June 27, 2011

Food for thought

We went to dinner with my husband's long time client and former neighbors. Frank has known them many years - I think at least 35. We always have a great time with Bob and Carol.

We have very interesting discussions about service and good business much of the time we socialize with them and Bob always makes me think. One thing we have in common is that we like good service where ever we do business. I just changed doctors and so did Bob. One reason for me is that my physician is too busy now to call with test results. He won't even call you if they're out of the range of normal. You must do it yourself if you want the results. Bob said his doctor's assistant was too busy to make an appointment with him at his visit. I had the same experience. I had an appointment for a physical and my doctor did some of it and told me to come back because he was too busy to do it. And he ran over an hour late the appointment before that. I left and made another appointment. I don't think that my time is any less valuable than his is. An hour wait is too long to be sitting in a little windowless room. For no reason.

We both like to travel and have found service lacking lately on a few cruise ships and less honesty from one cruise line about some water levels a river cruise causing us to be bussed instead of sailing down the river. We were sure we were told a white lie on boarding.
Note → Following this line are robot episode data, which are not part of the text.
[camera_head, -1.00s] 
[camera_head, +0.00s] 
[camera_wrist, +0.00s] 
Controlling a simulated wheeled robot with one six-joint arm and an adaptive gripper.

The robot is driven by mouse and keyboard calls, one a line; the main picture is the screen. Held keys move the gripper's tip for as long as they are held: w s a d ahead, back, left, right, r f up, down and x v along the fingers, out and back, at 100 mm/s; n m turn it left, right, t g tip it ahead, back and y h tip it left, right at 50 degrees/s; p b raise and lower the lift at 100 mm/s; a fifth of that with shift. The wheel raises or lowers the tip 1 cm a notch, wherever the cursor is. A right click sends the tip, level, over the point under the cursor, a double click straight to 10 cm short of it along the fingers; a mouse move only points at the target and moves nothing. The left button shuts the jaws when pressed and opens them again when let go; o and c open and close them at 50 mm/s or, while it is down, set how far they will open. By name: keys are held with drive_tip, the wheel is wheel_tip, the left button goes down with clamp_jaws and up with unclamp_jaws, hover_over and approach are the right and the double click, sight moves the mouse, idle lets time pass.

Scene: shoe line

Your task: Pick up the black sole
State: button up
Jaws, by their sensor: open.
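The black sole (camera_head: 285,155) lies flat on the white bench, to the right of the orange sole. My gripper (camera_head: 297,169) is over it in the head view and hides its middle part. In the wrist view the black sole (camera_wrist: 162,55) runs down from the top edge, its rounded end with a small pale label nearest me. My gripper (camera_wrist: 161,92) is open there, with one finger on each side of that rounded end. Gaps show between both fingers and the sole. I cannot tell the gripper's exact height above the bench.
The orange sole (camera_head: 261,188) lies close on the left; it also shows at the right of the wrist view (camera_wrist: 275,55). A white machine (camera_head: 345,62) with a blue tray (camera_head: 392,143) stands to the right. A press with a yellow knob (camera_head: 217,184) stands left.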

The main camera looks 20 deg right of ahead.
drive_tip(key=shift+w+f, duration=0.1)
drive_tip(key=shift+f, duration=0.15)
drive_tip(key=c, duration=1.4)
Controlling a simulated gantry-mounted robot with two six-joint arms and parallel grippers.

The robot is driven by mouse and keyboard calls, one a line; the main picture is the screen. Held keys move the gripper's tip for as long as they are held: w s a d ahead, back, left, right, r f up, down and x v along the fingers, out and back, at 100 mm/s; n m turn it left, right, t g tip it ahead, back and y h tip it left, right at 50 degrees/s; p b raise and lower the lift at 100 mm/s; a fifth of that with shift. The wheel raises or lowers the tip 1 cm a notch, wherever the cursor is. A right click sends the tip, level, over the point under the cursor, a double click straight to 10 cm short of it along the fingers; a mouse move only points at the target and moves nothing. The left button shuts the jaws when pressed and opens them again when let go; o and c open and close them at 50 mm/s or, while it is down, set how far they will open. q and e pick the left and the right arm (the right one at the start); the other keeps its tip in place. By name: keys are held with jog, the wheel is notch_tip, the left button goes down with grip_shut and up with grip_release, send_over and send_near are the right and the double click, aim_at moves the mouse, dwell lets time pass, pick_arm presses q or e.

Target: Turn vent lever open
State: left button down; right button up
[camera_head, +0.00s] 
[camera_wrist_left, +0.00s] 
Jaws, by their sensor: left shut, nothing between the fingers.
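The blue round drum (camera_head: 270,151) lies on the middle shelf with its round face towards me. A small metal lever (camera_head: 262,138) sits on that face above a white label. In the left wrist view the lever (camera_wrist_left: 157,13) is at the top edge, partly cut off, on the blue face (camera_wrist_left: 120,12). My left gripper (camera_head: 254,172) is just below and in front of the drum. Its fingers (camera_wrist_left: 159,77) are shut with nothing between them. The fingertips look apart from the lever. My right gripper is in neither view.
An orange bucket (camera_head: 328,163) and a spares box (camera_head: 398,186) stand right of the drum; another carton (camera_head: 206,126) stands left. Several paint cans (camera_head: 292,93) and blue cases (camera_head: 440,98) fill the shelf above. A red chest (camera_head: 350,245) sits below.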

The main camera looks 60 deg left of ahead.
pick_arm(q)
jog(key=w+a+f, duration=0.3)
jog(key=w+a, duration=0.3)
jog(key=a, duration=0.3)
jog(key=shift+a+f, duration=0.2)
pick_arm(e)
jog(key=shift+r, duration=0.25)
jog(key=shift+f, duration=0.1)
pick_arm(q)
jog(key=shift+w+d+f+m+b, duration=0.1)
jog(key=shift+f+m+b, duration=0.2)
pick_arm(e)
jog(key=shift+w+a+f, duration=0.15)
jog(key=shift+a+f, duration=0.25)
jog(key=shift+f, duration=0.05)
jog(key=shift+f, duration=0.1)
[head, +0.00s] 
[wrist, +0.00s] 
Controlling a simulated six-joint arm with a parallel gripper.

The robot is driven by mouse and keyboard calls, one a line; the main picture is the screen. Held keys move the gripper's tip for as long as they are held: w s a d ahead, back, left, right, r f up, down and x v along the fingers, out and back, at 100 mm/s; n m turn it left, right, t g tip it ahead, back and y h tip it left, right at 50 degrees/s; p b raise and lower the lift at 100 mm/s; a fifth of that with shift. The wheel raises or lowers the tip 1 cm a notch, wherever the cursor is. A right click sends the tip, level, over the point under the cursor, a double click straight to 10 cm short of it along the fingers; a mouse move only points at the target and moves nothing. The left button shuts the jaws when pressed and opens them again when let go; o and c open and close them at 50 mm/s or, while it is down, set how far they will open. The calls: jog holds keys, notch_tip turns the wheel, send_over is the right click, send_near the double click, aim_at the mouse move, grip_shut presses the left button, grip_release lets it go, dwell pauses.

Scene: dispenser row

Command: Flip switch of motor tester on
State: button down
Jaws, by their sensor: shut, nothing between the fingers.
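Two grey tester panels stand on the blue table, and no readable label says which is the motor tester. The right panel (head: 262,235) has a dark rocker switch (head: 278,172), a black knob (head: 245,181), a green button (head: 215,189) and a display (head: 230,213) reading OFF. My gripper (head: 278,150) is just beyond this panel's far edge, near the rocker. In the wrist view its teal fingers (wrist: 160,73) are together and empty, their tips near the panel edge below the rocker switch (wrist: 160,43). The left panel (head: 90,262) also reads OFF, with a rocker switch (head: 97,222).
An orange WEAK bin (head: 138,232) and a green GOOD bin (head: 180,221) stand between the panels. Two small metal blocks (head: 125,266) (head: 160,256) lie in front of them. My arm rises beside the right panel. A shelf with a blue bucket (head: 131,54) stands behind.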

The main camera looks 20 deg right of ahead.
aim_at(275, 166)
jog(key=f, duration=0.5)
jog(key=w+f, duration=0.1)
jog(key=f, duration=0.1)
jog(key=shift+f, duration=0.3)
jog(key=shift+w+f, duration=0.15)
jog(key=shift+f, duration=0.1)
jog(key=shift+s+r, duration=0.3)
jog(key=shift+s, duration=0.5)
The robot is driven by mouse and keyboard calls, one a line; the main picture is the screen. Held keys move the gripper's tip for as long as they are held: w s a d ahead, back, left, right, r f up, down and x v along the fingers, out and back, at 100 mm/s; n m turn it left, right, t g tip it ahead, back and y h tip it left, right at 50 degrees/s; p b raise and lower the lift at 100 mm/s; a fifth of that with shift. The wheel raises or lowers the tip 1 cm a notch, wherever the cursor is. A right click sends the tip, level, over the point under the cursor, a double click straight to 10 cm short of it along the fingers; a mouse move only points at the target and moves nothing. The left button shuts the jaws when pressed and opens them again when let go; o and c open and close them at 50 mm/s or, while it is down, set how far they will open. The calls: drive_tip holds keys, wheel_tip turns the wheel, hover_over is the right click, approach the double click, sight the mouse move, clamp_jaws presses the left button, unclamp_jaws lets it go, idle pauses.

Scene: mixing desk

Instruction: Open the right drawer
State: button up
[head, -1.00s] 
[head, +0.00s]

As someone who has worked in small boutique environments since her first job, not one excuse is acceptable to me when it comes to being busy. The whole existence of having any business is to make the customer want to come back for 2nds or more or if you are not offering a repeat experience, then at least the best possible service.

I always want to make a client feel I've gone above and beyond. That I am truthful. I want my clients leaving my studio shaking their heads and thinking they've had a fantastic experience that bears telling their friends and repeating as often as possible. I promise to never leave you unattended in a cold windowless room in a paper examination gown for an hour.